■ **REQUIREMENT**:
Include in the output exactly the lines from the opening of the data through the line containing "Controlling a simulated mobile", and nothing more.

■ **RECORD EXTRACTS**:

• • • • •

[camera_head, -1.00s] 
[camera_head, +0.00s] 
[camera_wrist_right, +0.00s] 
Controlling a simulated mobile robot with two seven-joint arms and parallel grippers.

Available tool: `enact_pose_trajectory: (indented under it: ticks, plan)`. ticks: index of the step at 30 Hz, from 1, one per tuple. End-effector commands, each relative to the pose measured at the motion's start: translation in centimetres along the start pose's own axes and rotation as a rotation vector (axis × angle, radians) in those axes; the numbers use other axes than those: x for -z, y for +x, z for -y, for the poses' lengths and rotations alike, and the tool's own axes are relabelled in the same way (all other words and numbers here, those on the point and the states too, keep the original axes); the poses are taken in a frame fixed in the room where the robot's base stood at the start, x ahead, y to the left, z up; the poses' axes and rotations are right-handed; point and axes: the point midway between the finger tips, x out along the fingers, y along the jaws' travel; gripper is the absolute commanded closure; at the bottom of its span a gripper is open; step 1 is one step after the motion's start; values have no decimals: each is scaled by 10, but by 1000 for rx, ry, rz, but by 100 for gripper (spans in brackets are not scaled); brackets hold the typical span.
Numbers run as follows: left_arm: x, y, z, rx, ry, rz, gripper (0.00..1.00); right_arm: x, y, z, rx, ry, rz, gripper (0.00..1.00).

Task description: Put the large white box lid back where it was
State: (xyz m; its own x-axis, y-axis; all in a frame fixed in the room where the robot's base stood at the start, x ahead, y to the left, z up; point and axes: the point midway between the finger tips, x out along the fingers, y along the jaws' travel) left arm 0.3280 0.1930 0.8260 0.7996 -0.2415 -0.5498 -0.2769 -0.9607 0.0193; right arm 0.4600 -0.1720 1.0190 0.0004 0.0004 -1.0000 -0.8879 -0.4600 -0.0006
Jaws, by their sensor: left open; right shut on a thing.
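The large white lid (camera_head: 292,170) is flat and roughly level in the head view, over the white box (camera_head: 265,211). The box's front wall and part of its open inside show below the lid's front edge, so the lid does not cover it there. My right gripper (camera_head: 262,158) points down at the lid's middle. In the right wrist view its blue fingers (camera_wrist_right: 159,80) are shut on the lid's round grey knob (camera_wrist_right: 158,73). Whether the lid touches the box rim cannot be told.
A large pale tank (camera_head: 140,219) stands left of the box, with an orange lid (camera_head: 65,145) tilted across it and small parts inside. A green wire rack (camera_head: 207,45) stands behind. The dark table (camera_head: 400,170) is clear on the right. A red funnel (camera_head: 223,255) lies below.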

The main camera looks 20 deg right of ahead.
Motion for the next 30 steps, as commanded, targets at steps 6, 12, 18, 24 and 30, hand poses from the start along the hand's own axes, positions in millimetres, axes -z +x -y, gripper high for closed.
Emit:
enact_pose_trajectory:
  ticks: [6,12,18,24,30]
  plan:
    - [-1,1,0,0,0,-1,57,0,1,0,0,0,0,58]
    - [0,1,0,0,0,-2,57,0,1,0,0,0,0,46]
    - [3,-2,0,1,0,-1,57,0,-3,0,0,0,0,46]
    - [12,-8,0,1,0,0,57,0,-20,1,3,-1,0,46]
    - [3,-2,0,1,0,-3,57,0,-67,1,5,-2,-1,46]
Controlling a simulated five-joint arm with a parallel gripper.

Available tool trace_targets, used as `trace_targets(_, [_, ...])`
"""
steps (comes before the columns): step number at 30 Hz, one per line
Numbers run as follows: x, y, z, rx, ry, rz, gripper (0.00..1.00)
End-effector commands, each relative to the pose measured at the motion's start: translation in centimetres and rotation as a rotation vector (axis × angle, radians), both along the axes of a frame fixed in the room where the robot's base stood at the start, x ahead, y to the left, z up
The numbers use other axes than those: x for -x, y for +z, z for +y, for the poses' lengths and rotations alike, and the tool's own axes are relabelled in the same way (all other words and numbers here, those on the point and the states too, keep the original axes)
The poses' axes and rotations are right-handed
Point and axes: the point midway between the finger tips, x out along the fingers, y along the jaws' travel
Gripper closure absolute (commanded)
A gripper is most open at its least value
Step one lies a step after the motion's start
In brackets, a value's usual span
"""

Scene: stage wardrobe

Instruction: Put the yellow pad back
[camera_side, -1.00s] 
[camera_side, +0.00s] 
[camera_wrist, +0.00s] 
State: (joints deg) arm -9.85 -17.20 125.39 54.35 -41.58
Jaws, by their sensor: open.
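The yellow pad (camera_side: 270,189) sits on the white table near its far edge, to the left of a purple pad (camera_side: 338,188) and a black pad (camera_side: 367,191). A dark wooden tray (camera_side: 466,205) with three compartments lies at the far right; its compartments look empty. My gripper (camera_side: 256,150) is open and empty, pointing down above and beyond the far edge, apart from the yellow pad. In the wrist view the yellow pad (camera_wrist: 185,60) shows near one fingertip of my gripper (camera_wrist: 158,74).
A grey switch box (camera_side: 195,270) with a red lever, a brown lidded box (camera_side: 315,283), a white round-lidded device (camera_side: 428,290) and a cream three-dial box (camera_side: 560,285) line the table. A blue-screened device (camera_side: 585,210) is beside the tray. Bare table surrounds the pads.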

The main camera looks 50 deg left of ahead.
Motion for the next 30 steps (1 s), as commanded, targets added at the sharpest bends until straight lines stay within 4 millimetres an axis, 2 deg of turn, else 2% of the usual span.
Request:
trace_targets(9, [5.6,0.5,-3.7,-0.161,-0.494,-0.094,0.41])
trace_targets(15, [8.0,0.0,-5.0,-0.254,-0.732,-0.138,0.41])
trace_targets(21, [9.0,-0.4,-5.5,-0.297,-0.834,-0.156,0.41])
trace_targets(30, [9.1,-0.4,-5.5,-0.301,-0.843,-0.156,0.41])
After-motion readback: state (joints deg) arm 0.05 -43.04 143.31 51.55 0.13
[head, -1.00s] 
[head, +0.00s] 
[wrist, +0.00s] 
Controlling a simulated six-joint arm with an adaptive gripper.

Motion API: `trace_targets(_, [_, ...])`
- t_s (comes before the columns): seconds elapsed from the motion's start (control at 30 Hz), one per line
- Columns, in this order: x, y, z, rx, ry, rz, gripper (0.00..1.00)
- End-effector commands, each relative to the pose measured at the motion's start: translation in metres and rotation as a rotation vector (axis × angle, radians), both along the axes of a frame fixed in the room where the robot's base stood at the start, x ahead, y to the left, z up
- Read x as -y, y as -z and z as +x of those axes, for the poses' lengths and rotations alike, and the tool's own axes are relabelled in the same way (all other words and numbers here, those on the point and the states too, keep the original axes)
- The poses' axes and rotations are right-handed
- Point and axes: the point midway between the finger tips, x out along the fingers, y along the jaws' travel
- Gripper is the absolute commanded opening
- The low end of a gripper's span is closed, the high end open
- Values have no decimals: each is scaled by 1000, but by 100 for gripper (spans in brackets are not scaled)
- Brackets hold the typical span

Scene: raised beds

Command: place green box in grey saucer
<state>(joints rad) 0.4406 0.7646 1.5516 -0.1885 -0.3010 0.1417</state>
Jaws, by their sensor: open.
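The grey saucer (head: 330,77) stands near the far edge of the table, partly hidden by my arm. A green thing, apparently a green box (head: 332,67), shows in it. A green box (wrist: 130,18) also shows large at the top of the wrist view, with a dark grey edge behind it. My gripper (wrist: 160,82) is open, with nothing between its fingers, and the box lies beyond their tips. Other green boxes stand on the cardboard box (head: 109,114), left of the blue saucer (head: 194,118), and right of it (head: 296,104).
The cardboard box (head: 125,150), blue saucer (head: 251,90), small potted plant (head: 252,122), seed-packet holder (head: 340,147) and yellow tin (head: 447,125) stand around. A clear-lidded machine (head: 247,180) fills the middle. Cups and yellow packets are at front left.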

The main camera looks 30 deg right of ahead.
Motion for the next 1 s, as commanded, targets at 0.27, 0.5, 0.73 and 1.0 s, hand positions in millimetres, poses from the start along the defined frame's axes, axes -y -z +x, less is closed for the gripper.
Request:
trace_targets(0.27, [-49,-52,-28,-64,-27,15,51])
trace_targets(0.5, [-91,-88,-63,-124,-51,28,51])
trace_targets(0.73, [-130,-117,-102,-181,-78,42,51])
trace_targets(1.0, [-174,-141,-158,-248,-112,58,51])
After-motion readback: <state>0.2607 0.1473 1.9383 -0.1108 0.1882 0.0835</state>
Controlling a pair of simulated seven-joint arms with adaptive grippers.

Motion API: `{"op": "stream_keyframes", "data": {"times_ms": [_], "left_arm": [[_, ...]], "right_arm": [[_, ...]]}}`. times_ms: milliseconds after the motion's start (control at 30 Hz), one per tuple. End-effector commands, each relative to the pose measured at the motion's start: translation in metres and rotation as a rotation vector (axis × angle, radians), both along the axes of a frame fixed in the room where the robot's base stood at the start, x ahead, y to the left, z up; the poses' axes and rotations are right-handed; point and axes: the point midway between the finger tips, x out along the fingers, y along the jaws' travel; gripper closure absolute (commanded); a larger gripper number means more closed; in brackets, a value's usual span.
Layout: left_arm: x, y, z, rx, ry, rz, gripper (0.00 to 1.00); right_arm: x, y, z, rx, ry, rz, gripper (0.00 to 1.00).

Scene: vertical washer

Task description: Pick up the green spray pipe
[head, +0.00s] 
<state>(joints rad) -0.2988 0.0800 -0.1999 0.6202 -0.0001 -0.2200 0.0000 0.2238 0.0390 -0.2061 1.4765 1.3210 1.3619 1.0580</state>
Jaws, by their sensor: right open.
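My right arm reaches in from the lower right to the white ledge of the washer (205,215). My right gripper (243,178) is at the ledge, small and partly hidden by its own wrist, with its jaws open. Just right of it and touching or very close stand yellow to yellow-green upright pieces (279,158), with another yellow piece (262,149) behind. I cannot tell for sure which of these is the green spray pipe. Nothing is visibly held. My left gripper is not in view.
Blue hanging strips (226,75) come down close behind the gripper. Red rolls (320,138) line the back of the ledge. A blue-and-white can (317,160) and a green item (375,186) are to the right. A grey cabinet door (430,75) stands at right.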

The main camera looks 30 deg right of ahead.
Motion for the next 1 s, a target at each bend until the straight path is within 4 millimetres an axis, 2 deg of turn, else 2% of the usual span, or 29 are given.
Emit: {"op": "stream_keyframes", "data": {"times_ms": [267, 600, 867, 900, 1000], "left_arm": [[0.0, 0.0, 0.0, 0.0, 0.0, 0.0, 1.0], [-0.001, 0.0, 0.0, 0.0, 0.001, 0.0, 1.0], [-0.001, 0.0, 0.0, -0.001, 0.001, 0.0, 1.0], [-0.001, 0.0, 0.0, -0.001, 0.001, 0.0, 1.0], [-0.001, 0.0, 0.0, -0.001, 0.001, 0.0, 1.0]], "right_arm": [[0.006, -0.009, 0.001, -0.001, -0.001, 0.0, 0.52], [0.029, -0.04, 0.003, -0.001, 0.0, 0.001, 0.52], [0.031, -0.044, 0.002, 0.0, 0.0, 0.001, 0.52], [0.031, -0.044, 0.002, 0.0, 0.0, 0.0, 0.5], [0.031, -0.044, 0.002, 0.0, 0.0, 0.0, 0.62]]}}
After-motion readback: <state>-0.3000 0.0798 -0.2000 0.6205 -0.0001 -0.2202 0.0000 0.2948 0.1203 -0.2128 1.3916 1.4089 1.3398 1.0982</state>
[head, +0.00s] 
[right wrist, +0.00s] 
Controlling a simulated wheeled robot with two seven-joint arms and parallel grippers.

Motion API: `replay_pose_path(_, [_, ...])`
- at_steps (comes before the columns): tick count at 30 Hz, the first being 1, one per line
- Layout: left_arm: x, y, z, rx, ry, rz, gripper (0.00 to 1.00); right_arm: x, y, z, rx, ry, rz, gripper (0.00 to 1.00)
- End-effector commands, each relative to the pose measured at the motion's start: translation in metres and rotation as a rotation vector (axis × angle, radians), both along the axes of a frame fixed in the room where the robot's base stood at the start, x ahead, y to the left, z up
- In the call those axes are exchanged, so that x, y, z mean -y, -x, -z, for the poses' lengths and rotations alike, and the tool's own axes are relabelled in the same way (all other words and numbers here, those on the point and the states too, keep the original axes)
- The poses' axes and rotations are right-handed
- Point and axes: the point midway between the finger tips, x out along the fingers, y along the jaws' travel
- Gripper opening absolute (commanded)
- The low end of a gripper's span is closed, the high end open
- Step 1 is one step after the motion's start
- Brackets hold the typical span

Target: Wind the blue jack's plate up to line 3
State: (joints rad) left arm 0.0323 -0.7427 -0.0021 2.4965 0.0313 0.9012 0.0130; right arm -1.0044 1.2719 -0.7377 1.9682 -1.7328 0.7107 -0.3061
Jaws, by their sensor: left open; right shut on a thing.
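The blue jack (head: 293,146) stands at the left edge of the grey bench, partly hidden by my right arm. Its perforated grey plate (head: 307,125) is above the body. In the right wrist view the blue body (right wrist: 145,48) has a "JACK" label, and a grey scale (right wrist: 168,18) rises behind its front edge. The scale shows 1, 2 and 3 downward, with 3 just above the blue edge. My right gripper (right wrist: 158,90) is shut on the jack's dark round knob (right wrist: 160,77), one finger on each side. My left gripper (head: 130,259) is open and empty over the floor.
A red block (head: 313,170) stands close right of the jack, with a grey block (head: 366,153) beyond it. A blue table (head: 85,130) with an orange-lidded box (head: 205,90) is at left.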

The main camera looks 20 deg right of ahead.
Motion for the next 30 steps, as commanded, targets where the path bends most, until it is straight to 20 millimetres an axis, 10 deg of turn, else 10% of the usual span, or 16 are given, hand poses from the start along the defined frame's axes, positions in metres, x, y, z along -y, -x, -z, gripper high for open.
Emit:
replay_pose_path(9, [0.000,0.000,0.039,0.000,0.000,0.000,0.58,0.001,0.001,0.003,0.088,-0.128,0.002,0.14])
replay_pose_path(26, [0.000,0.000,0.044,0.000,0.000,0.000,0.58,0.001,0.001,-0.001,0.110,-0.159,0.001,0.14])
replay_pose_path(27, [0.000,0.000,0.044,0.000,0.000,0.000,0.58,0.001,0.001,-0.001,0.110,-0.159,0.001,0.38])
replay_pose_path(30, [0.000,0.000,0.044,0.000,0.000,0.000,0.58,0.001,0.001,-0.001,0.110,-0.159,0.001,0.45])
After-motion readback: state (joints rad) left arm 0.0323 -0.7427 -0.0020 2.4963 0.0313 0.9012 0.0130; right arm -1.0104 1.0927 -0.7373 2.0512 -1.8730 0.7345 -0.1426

• • • • •

■ **RESULT OF THE TASK**:
[camera_head, -1.00s] 
[camera_head, +0.00s] 
[camera_wrist_right, +0.00s] 
Controlling a simulated mobile robot with two seven-joint arms and parallel grippers.

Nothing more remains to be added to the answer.